By the time I was in fourth grade, I had been measuring food and people and cloth and tools for some time ... my teacher sent home a note admonishing my parents to stop teaching me fractions. grin.
I guess there were fundamental building blocks missing from my schema... never to be found... so I rarely got good grades in math classes. Smile.
Learning how to count in ASL (on one hand!) sure helped me out... In high school Home Ec, I could make great clothes... economic use of resources, fabric, thread, electricity...
albeit not the way the teacher taught it... smile... I got a passing grade by a hair. As a young adult, money was scarce, so I frugally shopped and balanced our checkbook to the penny.

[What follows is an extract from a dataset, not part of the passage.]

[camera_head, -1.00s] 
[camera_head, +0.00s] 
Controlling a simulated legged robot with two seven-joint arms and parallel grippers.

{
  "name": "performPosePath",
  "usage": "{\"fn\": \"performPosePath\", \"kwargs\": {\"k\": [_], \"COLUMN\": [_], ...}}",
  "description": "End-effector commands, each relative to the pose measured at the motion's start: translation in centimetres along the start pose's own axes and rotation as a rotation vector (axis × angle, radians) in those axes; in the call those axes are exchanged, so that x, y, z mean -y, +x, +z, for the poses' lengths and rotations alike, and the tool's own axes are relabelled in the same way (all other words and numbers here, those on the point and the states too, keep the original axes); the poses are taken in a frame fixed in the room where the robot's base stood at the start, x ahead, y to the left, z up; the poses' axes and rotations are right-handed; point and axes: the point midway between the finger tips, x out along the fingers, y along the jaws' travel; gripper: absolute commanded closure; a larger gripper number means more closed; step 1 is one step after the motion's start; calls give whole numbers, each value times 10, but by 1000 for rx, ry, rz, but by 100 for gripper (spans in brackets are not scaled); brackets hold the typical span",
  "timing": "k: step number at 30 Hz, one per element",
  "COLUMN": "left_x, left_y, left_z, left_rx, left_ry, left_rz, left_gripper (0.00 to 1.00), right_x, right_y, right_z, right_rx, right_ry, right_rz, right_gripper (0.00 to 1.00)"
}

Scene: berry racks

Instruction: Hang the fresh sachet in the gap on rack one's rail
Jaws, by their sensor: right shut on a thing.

Though not how anyone else would do it. The instructions on the bank statement didn't make sense. Then when I took accounting in college for my math requirement, I barely squeaked by. I usually got the right answers, just not the way the teacher wanted. My brain seems to be wired differently than others... I don't know the 'right' way to do math I suppose. I use math in creative ways. Smile.
And I estimate pretty darn good. I'm a wiz at rounding up and down. Pete will start talking about how many bales each field has and I can usually tell him within five bales how many he has put up so far that year. Then he "does the math" only to grin and say how very close I came.
I'm pretty good at geometric figures too... Pete cut down a tree and swore it wouldn't hit the diesel tank... I knew what that tree was going to hit when it fell and what angle was best for cutting. I'm glad he listened to me. Laughs... so is he. Figuring numbers used to be the bane of my existence. Although I can't tell you formulas, I can tell you how much fabric for a shirt, and how to lay out a pattern for the best use of fabric, and it will fit. Things like two seam allowances of 3/8" add 3/4" to the total length. It feels like something anyone would know. But it's not. Even though I don't know the terms for conversion, if I can't find a particular measuring cup, I know how many of another cup is equivalent. The notion of six cups of apples for a pie is 1 & 1/2 quarts. That feels like everyday knowledge. But it's not.
I've decided, in my old age, that my math is different, my math is creative... not less than.
I can indeed do the math I need to accomplish what I want when I want. I can count out change, and I can cook a turkey, and I can sew a pair of pants. My practical, everyday knowledge of math, and tending to my everyday life is all the math I need to know. I can do algebra in my head even though I don't use the "formulas." I know geometry regardless of what it's called.
Story problems applicable to my life are generally easy (not so much that darn train traveling at 30 mph for X hours ... grin).